Updated over 3 weeks ago

Video

Summary

Stephen Cox provided an update on the existing SPY position, explaining that the high-probability strategy aims for $375 to $400 profit and that trades are typically closed at 75% to 80% profit to free up capital, as confirmed in response to S G's query. Stephen Cox also outlined that a second SPY trade should be considered when the VIX spikes above 20, which Pat O'Brien asked about, and that the decision depends on account allocation. Finally, Stephen Cox discussed plans to buy Meta stock for the long-term portfolio when the downtrend ends and presented crude oil as the next trading opportunity, recommending a short put option strategy on futures, or alternatives like the USO ETF and spread betting, while awaiting a drop to the $56 to $57 level to increase premiums.

Details

  • Existing SPY Position and Strategy Stephen Cox discussed the existing SPY position, noting that the strategy has a 99% chance of winning because it allows for profit in three different market directions, provided the price does not fall below a certain level. He clarified that this strategy works best with SPY due to the statistical data supporting its high probability of success, unlike individual equities which face greater risk, citing Meta as an example (00:11:21). Stephen Cox advised that it is best practice to close the SPY trade when it reaches 75% to 80% of the max profit, but since SPY is a high-probability trade, they could let it run a bit longer, aiming to take it off the table when profit reaches $375 to $400 (00:12:24).

  • Criteria for Re-applying SPY Trade Stephen Cox explained that the next time to consider applying another SPY trade is when the VIX (volatility index) spikes, specifically looking for a spike above 20 (00:13:33). Pat O'Brien asked if a second trade would be put on while the first one is still active; Stephen Cox indicated that this would be possible at the current 620 strike but not at 640, due to the low statistical probability of SPY reaching the lower strike (00:14:35). Stephen Cox further clarified that whether to put on a second trade depends on the account's allocation, suggesting that if an account is fully exposed, it would be better to close the first trade before opening the second one (00:15:32).

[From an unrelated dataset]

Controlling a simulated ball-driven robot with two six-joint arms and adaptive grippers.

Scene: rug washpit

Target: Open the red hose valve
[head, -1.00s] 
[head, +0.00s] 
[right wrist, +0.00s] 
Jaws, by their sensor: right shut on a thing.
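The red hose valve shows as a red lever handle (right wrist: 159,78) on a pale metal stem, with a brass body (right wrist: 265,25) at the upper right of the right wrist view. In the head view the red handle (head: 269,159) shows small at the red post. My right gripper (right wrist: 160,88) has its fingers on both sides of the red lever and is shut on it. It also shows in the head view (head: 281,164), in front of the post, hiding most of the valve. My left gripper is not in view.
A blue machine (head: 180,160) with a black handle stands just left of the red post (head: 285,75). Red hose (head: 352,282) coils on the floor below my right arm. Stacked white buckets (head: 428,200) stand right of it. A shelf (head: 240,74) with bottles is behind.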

  • Rationale for Closing SPY Trade Before Expiry S G questioned why not let the SPY trade run to expiry given the 99% chance of success, suggesting it might be to free up capital (00:15:32). Stephen Cox confirmed that the primary rationale for closing the trade at 75-80% profit, rather than letting it run to expiry, is to free up capital for a new opportunity and potentially generate more premium, especially if a market wobble allows re-entry (00:16:40). He also noted that while there is nothing wrong with letting the SPY trade run to expiry from a risk perspective, this recommendation differs significantly for individual equities, where he would advise closing the trade at 40% or 50% profit to avoid potential downside (00:17:46).

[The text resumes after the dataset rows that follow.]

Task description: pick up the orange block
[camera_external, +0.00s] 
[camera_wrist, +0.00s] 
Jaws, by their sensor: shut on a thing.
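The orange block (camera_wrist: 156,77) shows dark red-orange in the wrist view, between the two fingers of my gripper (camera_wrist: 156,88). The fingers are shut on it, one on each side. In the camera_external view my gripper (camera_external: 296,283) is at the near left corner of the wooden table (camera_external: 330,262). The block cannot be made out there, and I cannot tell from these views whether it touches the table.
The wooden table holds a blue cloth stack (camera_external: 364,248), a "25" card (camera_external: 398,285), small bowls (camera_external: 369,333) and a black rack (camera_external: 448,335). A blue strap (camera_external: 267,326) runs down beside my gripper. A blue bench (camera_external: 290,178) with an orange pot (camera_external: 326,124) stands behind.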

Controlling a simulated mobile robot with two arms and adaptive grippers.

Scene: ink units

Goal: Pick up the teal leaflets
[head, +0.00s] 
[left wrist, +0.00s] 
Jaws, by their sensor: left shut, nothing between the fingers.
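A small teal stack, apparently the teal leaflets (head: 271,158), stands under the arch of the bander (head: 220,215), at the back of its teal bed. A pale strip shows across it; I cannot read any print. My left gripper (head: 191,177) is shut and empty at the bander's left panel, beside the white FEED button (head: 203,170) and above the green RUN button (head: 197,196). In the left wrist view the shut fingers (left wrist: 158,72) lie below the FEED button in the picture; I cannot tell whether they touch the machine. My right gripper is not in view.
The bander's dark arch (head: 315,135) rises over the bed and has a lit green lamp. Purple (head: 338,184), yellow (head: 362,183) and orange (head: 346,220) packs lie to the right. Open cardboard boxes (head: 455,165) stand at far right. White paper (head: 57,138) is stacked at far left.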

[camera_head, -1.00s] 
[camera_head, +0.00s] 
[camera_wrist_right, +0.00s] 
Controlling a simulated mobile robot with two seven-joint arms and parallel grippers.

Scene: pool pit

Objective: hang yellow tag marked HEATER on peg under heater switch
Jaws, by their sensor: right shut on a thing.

  • Meta Stock Acquisition Rationale Stephen Cox announced plans to buy Meta for the long-term portfolio soon, noting the analysts' target price of 839 against the current price of 766, which they consider good value given Meta's current price of 609 (00:18:45). Stephen Cox explained that the market currently dislikes Meta’s capital expenditure (CapEx) spend and AI focus, which caused the recent decimation in the stock price. S G asked about the trigger for the purchase, and Stephen Cox clarified that they are waiting for a sign that the downtrend is over, specifically watching for the stock to not take out the recent low spike (00:19:47). Stephen Cox advised that while they do not see an issue with allocating the full 5% now, investors should be aware that Meta can sell off hard, citing a previous 35% drop as a possibility (00:21:36).

  • Crude Oil Trading Opportunities and Market View Stephen Cox shifted focus to crude oil, presenting it as the next trade opportunity, especially after a recent 4% drop due to OPEC's statement revising next year's supply and demand forecast to equilibrium. Stephen Cox noted that a ceasefire between Ukraine and Russia would likely bring Russian oil back to the market and drive prices down significantly, which they would use as a buying opportunity to go long on oil (00:22:28) (00:33:27). However, Stephen Cox believes that eventually, producers losing money will cut production, which will bring the price back to the $70 to $80 a barrel range (00:23:38).

  • Crude Oil Short Put Option Strategy Stephen Cox suggested that the safest way to trade crude oil currently is through a short put option on futures, given the series of lower lows and lower highs (00:23:38). For those with smaller accounts, he recommended the micro version (MCL) of the contract, which reduces the multiplier and the associated risk (00:24:39). Stephen Cox is waiting for crude oil to drop further, specifically to the $57 to $56 level, because the associated increase in volatility will raise premiums, making the trade more attractive (00:25:37) (00:33:27).

  • Alternative Methods for Trading Crude Oil Stephen Cox presented two alternatives for trading oil: using the USO Exchange Traded Fund (ETF) to trade options, which tracks oil futures and has a lower multiplier, potentially being safer for some traders (00:26:35) (00:32:24). Additionally, for those in the UK and Ireland, Stephen Cox highlighted that spread betting the option on IG Index is tax-free, although a key difference is that there is no assignment; the trader either wins or loses the bet (00:27:36) (00:31:38). He noted that while there is no overnight financing rate with the IG Index option trade, there is a significant difference between the sell and buy spread (00:29:42).